Three anniversaries later, however, the notorious gang resurfaced on the streets of Kampala. Same script, same actors. Opposition leader Kizza Besigye and several of his colleagues will live to remember this year’s Heroes Day celebrations.
While President Museveni was handing out a medal of honour in Luweero to Dr Besigye’s wife Winnie Byanyima—albeit in absentia, for her heroics during the 1981-86 bush war struggle, her husband was receiving a bitter reward for exercising the supposed benefits of political pluralism.
It was a pathetic spectre watching Dr Besigye get beaten in broad-day light by stick-wielding goons as the police stood on watch. And while we were still stomaching this embarrassing incident, Internal Affairs Minister Kirunda Kivejinja then moved to add insult to injury, presenting a government response on the incident to Parliament on Tuesday.

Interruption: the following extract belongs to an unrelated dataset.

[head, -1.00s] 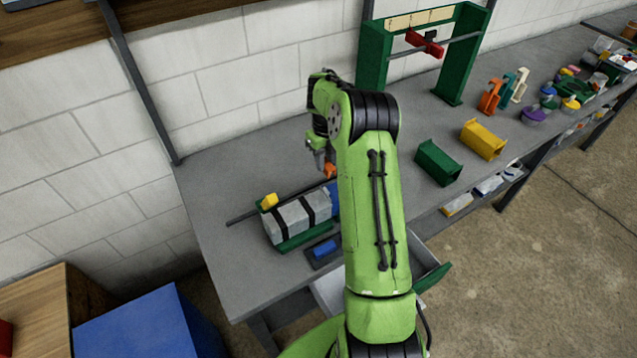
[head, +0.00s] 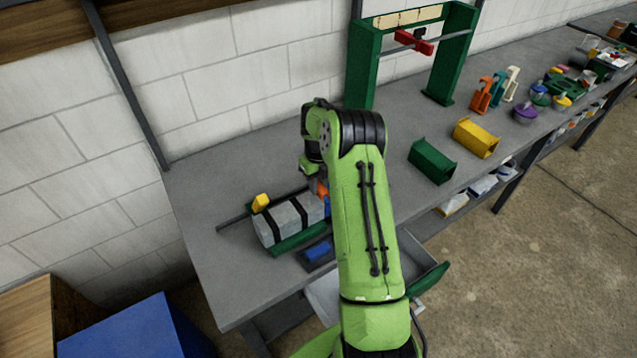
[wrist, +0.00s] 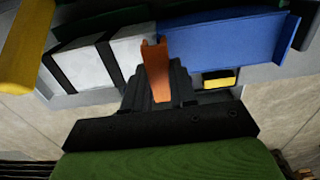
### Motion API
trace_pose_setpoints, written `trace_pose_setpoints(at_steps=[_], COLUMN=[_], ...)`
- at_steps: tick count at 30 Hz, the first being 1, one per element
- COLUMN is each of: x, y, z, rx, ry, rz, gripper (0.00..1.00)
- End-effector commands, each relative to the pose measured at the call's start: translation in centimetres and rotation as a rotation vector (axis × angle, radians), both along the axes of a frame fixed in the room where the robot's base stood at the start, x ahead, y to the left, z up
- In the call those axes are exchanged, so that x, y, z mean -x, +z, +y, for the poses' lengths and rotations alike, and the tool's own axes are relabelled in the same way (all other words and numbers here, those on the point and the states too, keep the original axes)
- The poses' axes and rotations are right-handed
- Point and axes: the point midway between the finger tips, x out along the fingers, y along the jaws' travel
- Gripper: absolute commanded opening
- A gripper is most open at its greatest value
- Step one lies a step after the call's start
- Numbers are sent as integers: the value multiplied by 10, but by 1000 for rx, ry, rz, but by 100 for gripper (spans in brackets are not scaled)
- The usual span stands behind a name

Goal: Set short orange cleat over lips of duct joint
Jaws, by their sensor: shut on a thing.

“While the Police was attempting to disperse the group that had come from the Railway Station, another unidentified group armed with sticks appeared from nowhere. They began to disperse everybody and in the process many people were assaulted; I understand Dr Besigye is one of those who were assaulted,” said the minister.
Defending the police’s ineptitude in its failure to apprehend individuals who had taken the law into their hands, the grey-haired minister said the police had not Okayed Dr Besigye’s planned rally and had subsequently commissioned an investigation “to establish the identity, membership, leadership and mission of this group.” The idea, he said, is to “find out who they are”, adding, “Criminal charges will definitely be brought against anyone who will be identified.” Well, well, well; I bet you have heard this before.
Reacting to the statement, Opposition Chief Whip Kassiano Wadri said he had information to suggest that the Kiboko squad “were energised with porridge” from CPS before the attack on Besigye. Mr Kivejinja may feign ignorance about this group but there is a limit to which a falsehood can be defended.
There is television footage showing stick wielding men in April 2007 springing from CPS to openly assault civilians.
In fact, an investigation at the time revealed that the Kiboko squad was briefed, armed and directed to execute in the know of government. The sticks which the group used to clobber civilians were ferried to the backyard of CPS on a police pick-up truck, the report revealed.
Also, a certain character called Juma Semakula, went on to claim responsibility as leader of the squad, telling journalists that his men were part of the police’s Usalama project, created to help police in crowd control. And let it not be forgotten that Police Chief Gen. Kale Kayihura on March 14, 2007 launched the Usalama project in Kawempe where some 300 people were conscripted.
Each division in Kampala was supposed to recruit about 300 people. So what the heck is Mr Kivejinja talking about? Judging from Besigye’s Heroes Day misadventures, it would be correct to say that there is no difference between the police and the kiboko squad. They stood on guard together as Besigye got beaten. The incident is similar to a situation where one finds a young, helpless woman being raped and stands by watching. Would there be any difference between the rapist and you the bystander?
That is exactly what the police did. It was a preposterous sight that is telling of just how pathetic our politics has degenerated. Look, even if anyone may not want to vote Besigye, the man still deserves respect as a citizen of this country who has vied for the biggest job in the land. He is president of Uganda’s biggest opposition political party.
It is easy to forget that the suppression of dissenting voices is always at the root of political instability world over. With talk of retaliation from the opposition, we are now seeing a Kenya in the making right here, only a few months to the next election. And that is a sad commentary.